Blogs are not only pictures. They are also not really schools of thought. More like Show-and-Tells of thought. So what are mine?
There are not many people in the world brave or honest enough to own up to their thoughts. We hope that we may always keep them to ourselves; that no one may know the negative or self-destructive language we employ in the confines of our own brain. We even hide the many positives, the moments of self love that burst upon our conciousness, because in many cases we have been conditioned that it's not appropriate or acceptable to "toot one's own horn."
I can imagine that anyone reading this is wondering which of these catagories my thoughts today fall into. Am I basking in the wonderfulness that is mine? Am I amazed at how simplistic and lovely my ability to think is? Am I marveling at the beauty of my very attractive face, particularly my perfectly shaped mouth? Am I giggeling inside at the antics of my adorable, almost entirely naked children as they run, crawl and otherwise arrage themselves about the apartment? Am I thinking about how great it feels to be on stage again? Am I considering character analysis, hoping to flesh out and portray an entirely 3-Demensional Yorkshire maid? Am I filled with ideas and sentances for a novel, having them pour from my sharp mind into a freeflowing, intellect ehancing story? Am I remembering my many "Life Moments" where I felt so in tune with myself and my surroundings that I could literally feel everything click?

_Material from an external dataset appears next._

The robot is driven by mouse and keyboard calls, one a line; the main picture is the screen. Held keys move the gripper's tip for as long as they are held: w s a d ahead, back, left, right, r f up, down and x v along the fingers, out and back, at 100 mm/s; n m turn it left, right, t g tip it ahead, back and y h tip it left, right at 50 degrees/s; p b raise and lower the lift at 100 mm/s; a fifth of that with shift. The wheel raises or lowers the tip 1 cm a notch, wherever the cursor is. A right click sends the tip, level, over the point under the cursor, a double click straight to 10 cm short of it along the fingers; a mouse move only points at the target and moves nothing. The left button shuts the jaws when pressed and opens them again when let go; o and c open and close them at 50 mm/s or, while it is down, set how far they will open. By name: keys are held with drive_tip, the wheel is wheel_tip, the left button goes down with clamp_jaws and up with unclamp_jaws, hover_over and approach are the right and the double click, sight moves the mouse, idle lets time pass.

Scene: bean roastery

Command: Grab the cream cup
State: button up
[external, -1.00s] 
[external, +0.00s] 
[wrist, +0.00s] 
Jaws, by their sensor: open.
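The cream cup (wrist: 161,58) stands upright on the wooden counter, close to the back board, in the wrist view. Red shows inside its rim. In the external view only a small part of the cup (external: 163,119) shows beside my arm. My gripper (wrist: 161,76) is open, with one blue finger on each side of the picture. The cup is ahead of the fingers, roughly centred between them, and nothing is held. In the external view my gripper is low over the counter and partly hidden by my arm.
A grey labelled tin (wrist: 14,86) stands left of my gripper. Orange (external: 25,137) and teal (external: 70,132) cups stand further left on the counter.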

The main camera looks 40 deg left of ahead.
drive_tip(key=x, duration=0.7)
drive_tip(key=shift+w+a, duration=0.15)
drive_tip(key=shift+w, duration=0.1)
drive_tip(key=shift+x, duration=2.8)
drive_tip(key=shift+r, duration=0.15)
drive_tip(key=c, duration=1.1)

Or am I instead wallowing in my lack of functioning willpower? Am I looking into my near future, feeling hopeless with the one looming "problem" that I seem unable to change? Do I spend my time (a currency, if you will) moping about my physical limitations that keep me from hikes, romantic roles opposite my husband or merely jumping rope? Am I festering in my conflicting need for help and the fear that I am too needy? Am I wondering if my insecurities are somehow building a wall between my husband and I that he will be unable to breech? Am I concerned about being a good wife, while not crossing the line into "crazy affection spouting wife?" Do I fear that I am a failure as a cousin, sister, sister-in-law, daughter or church member?
Becausethis is a blog, the examples are evened to create for you, the reader, a mystery of sorts. Is she positive, or is she negative? Is she trapped or is she free? Is she singing to her children in joy and happiness or ready to tear her hair out in young-mother desperation?

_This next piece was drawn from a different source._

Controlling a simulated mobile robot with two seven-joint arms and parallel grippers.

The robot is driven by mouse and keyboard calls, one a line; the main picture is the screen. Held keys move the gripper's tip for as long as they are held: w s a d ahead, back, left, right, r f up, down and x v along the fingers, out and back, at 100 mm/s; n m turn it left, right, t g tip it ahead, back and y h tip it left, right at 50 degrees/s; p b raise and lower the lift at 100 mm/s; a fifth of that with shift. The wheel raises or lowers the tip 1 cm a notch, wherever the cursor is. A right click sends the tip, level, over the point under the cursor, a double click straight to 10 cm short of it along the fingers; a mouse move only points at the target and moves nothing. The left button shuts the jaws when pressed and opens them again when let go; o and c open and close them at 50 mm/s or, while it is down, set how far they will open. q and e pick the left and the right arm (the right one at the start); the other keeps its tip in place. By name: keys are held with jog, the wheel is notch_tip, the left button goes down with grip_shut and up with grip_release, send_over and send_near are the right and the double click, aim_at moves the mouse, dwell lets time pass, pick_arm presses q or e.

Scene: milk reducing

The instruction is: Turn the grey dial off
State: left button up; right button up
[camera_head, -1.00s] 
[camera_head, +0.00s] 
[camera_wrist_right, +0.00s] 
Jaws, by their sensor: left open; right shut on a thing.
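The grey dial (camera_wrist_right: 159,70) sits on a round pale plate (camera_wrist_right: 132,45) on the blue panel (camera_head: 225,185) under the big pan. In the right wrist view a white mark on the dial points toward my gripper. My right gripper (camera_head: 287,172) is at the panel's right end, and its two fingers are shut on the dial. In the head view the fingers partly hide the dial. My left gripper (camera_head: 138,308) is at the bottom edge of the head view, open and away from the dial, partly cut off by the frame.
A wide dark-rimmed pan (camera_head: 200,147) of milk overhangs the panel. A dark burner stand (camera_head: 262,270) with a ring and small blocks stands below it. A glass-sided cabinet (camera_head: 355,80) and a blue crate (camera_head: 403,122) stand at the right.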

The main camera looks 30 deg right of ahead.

Well, one side could not exist without the other, right? "Opposition in all things" and all that rot. "It's this day, not me that's bound to go away." Well, right now, the day is not the problem. I am. My own self-sabotaging thoughts and habits. My hackles (figurative, of course) rise when I realize how much 'victim speech' I'm using in any given converstaion.

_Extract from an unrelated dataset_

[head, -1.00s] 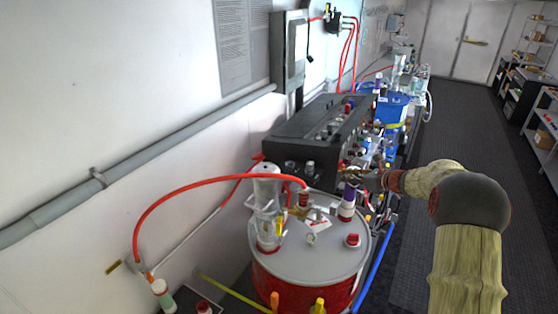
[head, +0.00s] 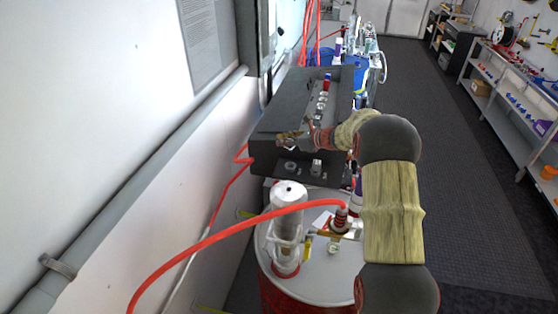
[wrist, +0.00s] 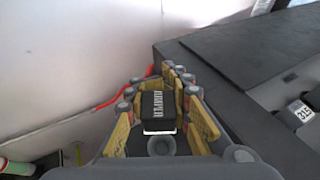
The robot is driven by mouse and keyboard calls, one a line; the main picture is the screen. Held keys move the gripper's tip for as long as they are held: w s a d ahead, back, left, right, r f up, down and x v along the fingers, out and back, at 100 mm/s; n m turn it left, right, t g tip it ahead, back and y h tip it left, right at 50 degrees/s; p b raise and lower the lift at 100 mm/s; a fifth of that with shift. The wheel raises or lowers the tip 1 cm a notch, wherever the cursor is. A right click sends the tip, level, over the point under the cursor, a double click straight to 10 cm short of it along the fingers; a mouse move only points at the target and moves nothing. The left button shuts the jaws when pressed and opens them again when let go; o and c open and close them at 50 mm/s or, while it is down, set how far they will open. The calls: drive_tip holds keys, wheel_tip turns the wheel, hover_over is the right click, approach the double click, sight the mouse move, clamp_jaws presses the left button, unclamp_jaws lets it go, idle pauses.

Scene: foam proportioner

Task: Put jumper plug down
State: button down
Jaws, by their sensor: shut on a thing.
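In the wrist view, the jumper plug (wrist: 158,104) is a small black block with white "JUMPER" lettering and a pale lower edge. My gripper (wrist: 159,92) is shut on it, with its yellow-padded fingers on both sides. In the head view, my gripper (head: 284,138) is at the near end of the dark console (head: 284,118); the plug is too small to make out there. In the wrist view, the fingers are beside the left edge of the console (wrist: 215,60), with wall behind them. I cannot tell whether the plug touches anything.
A red drum with a grey lid (head: 318,283) stands in front of the console. A clear cylinder (head: 288,225) and a red hose (head: 222,238) rise over it. The wall (head: 110,130) and its grey pipe (head: 150,170) are on the left. The aisle floor (head: 465,190) is clear.

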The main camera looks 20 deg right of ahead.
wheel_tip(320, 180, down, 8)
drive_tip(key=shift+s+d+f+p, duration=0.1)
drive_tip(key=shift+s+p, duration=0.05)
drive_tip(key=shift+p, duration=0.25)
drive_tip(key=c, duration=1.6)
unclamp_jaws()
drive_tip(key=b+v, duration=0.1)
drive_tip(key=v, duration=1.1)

I scrub my language. I work hard at taking emotional and physical responsibility for my life. I created it, right? I am an all powerful creator? I hit the tuning fork and by so doing recieve only that note back to me? My hands are on the proverbial steering wheel? Perhaps some days it is easier to be helpless. To think that "it" is out of my control and therefore I am entitled to curl up in a ball and wait for "it" to be "fixed" by someone else.
See the drama triangle in this thinking? Yeah. I was comfortable in the drama triangle for so long, that sometimes it still feels like home. I learned how to accept responsibility. Then . . . what? I get really empowered and happy until I seem to have no effect on this one thing. Then, as Yeats said in his poem, The Second Coming, "Things fall apart; the centre cannot hold."
Okay, you caught me. No real mystery, I guess. This morning I am wrapped in my familiar blanket of self analysis, which consistantly finds me wanting. And do you know what always tips the scales? That one thing. The "IT" I feel I have no power or control over. "It" tarnishes everything it touches, and sadly, "IT" touches everything. Deep down I am smart enough to realize that by capitalizing "IT" and quoting "IT" as though it were a something separate from me, I give it mental and emotional power. I also withdraw from the responsibility. I just don't know what else to do. I just don't.
I'm not asking for a solution. I needed to express my feelings before they overtook me and I was unable to communicate with other humans like a calm and rational, sometimes funny, woman. But then I can't help but wonder if this is like using my blog for an emotional dump. Is that my right? Perhaps i should warn readers so they wouldn't have to endure my emotional rantings if they chose not to. I normally end happily. I try hard to, so that it will be a worthwhile entry to read.
This morning, I got nothing. I have no solution that I like enough to own.
"I have heard the key
Turn in the door once and turn once only
We think of the key, each in his prison
Thinking of the key, each confirms a prison."
T.S. Elliot, The Wasteland
Well, there. There are my thoughts. Does that make me brave? Or honest? Does it mean something else entirely. Or worse, does it mean nothing at all?